ろく

パーフェクトブルーのろくのレビュー・感想・評価

パーフェクトブルー(1998年製作の映画)
4.2
今敏は「夢/現」に拘ってしまう監督だ。

今作でもそれは如実に現れているし、パプリカなんかそれの結実だと思う、千年女優や制作に携わった甲殻機動隊でもそれは明白だ。

でなぜ「夢/現」なのか。

それは僕らがそもそも拘っているのが「夢/現」だからだ。そうだよ、僕らは選択に選択を重ね、「今」の世界を築いている。でもその選択は本当に正しかったのか。そう言われて「そうだ」って言える人はあまりいないんじゃない。そして「あの頃こうしていれば」「あの時こうなっていたら」そんな出来もしない「後悔」にばかり苛まれる。苛まれていないなんて言わせないぞ。うまくいっているフリをしているだけじゃないか。そして「後悔」を何らかの形で隠蔽している。でも今敏はその隠蔽を引っぺがす。そして「あなたはほんとにこれでいいの」ってくる。ああそうなったらもうジタバタが止まらないよ。

そもそも人間はみんな後悔しているからこそ「神」を「あの世」を信じていたんじゃないか。だって今の世界が救いがないときに。「救いがないことを認めなさい」と言われていては精神が病むじゃないか。日本だったら浄土信仰だって一向宗だってそうして「後悔」を先送りしていたんだ。

でもね、それはただの慰みなんだよ。ニーチェは言っているじゃん。神は死んだって。ハイデガーもあるのは原存在だけだって言っている。それは今敏もそうなんだ。だからこの映画は「決着」をつける。「夢/現」では物事は解決できないんだよ。

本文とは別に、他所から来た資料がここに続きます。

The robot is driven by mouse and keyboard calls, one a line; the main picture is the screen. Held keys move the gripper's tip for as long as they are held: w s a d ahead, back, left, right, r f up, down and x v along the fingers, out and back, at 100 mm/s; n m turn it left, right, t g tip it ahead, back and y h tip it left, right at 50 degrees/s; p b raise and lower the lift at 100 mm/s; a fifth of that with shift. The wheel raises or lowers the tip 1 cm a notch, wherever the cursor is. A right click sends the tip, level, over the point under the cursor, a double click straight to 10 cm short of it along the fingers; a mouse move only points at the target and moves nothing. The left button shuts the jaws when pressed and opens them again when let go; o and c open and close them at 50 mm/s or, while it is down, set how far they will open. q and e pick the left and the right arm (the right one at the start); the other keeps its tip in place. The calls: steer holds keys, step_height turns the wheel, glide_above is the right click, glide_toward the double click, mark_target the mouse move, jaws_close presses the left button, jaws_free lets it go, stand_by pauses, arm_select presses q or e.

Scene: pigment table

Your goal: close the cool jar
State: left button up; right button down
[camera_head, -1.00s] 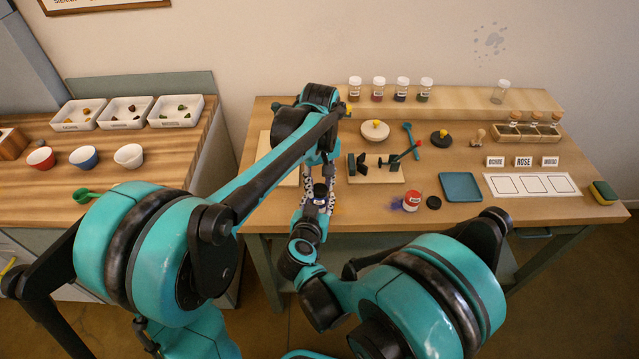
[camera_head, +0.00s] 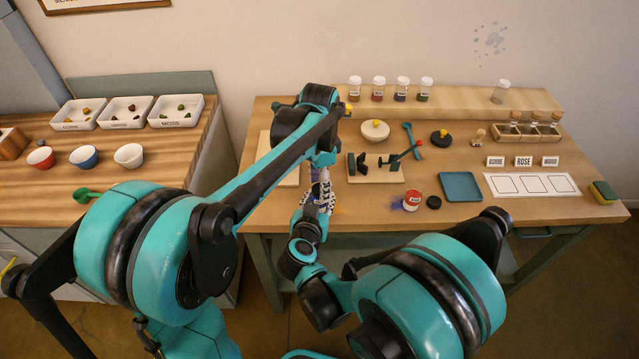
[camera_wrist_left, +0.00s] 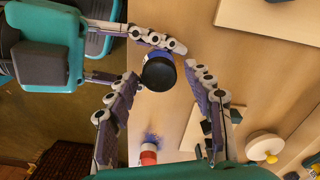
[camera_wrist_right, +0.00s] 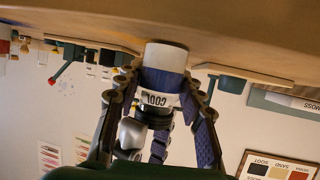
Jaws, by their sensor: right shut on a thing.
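The cool jar (camera_wrist_right: 160,82) shows in the right wrist view with its COOL label upside down. My right gripper (camera_wrist_right: 158,88) is shut around its body. The jar's black lid (camera_wrist_left: 159,73) sits on top of it in the left wrist view, with a blue band below; how tightly it sits cannot be told. My left gripper (camera_wrist_left: 163,74) comes from above, its fingers open on either side of the lid. The right-hand finger stands apart from the lid; the left-hand one is close, contact unclear. In the head view my left gripper (camera_head: 319,192) hides most of the jar.
Behind is a board with a black clamp-like device (camera_head: 376,172). A teal tray (camera_head: 461,187) and a white card (camera_head: 533,185) lie farther right.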

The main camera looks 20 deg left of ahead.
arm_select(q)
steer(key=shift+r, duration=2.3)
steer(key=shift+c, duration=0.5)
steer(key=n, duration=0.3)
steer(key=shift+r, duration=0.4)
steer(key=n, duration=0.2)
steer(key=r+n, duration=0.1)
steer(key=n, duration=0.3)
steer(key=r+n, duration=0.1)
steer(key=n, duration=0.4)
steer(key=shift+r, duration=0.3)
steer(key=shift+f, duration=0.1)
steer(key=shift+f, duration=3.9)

最後を安易なサイコスリラーと見るか。それとも今敏の明日への一歩と見るか。それは決して成功しているとは言えないけど、それでも僕は「明日への一歩」を採る。今敏はそこで「逃げるんじゃない。今を生きろ」至極当たりまえなメッセージを発する。もう一度言うがそれは成功しているかどうかは分からない。でも僕は肯定的にとらえてしまう。

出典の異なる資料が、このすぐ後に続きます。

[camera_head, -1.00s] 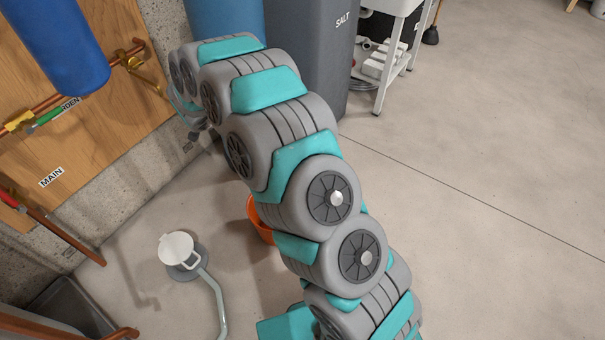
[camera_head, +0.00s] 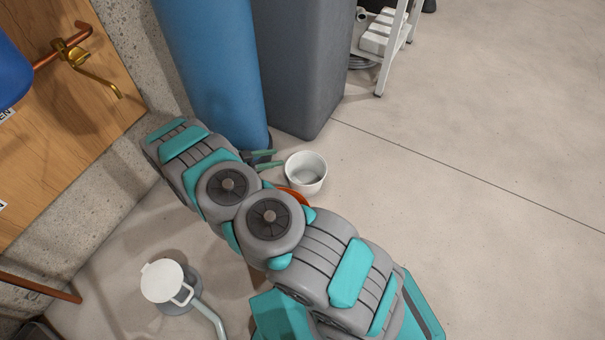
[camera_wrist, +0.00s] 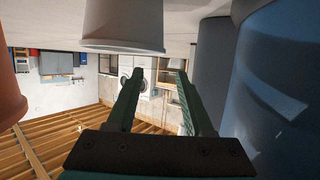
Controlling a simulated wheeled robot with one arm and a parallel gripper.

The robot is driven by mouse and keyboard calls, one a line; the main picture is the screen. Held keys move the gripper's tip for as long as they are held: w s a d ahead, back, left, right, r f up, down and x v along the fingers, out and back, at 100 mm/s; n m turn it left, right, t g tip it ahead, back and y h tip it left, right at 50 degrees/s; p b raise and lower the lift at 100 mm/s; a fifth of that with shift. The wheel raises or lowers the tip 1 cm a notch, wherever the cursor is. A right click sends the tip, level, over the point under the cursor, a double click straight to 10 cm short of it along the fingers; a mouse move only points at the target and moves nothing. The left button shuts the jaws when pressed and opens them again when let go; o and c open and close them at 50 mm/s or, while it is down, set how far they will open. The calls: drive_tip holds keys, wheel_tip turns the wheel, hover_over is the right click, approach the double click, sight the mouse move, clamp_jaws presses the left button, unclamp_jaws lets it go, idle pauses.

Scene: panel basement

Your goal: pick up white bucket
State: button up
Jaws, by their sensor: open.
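The white bucket (camera_head: 306,173) stands upright on the floor in the head view, in front of the grey bin. My gripper (camera_head: 268,160) is just left of it, with its two green fingers apart and pointing toward the bucket. In the wrist view, whose picture is upside down, the white bucket (camera_wrist: 123,24) hangs at the top, above the left finger in the picture. My gripper (camera_wrist: 155,72) is open there, with nothing between its fingers. I cannot tell whether a finger touches the bucket.
An orange bucket (camera_head: 297,195) is mostly hidden behind my arm, close to the white one; its side shows in the wrist view (camera_wrist: 10,100). A blue tank (camera_head: 212,70) and a grey bin (camera_head: 305,65) stand behind. Floor to the right is clear.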

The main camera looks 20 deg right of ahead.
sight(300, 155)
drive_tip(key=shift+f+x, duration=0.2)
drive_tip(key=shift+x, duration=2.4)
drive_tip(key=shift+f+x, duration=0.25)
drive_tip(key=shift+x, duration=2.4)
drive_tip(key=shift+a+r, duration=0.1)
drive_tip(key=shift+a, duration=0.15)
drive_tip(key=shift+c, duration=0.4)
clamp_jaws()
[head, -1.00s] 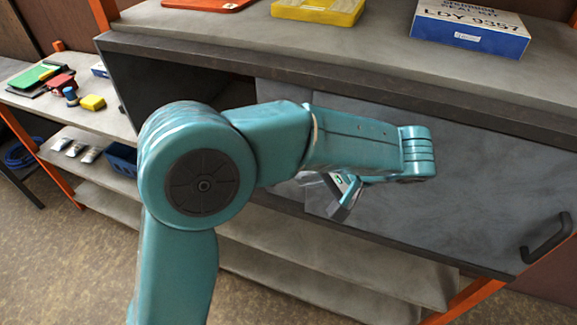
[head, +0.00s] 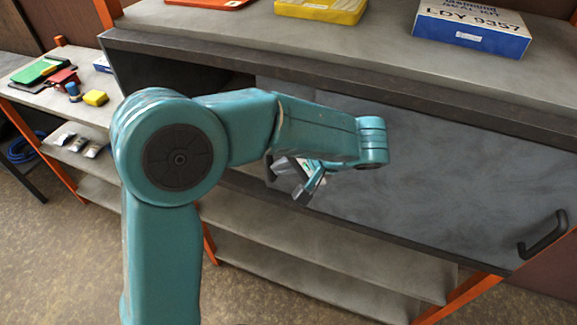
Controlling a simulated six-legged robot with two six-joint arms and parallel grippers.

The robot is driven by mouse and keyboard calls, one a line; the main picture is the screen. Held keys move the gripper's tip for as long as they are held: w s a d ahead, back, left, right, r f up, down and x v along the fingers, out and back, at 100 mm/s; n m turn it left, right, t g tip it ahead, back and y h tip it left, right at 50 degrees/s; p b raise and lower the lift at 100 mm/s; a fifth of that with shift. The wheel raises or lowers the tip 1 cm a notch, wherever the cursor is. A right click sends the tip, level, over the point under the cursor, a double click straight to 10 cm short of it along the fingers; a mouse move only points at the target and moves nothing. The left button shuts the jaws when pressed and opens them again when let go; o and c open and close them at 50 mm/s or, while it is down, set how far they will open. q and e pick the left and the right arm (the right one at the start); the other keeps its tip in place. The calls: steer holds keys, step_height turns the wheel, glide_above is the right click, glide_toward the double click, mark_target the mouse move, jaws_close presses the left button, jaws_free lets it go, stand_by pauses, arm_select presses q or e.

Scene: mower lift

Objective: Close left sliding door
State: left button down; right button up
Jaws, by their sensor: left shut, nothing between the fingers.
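The cabinet's left sliding door is open. Its grey panel edge (head: 263,95) shows above my arm, with the dark cabinet opening to its left. The grey front continues right to a black bar handle (head: 543,236) at the far right. A second dark handle (head: 270,168) shows partly below my forearm, near the panel's left edge. My left gripper (head: 298,182) is shut and empty, just right of this handle; I cannot tell whether they touch. My forearm hides part of the panel and of the opening. My right gripper is not in view.
A yellow box (head: 320,11) and a blue-and-white box (head: 470,28) sit on the cabinet top. A side shelf at the left holds a yellow block (head: 95,98) and other small items. Open shelves (head: 300,255) lie below the cabinet.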

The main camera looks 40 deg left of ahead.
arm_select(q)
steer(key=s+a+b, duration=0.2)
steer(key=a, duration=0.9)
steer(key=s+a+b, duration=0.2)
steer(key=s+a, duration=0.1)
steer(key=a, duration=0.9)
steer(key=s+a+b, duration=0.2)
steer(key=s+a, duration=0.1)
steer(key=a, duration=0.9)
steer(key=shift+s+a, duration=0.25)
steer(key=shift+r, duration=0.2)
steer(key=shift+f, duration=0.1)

※見ていてついついデヴィッドリンチの映画を思い出してしまう。その中でもあの名作「ツインピークス」が頭に入りこんでくる。ただ僕はあの作品よりも今作のがストレートなメッセージがあると思っている(それは児戯的かもしれないけど)。デヴィッドリンチはいまだに暗中模索だ。

※この映画(アニメ)を2000年より前に作ったことに今更ながら驚いている。確かにその頃はアニメも変格してきたがまだ「アニメは夢と希望」だったと思う。そして性的なものに真向から対峙してみたことにも賛意を送りたい。それもまた当時はある程度の「タブー」だった。今敏がタブーを破ったのではなく、同時多発的にそのタブーは破られたとも思っている。エヴァが出てきてたことはここに明記するまでもない。

※絵はやはり古い。アニメの技術はほんとに上がってきたんだなと改めて思う。今敏がいまだに生きていたらどんなアニメを作ったんだろう、そんなことも考えてしまう。早逝を残念に思う。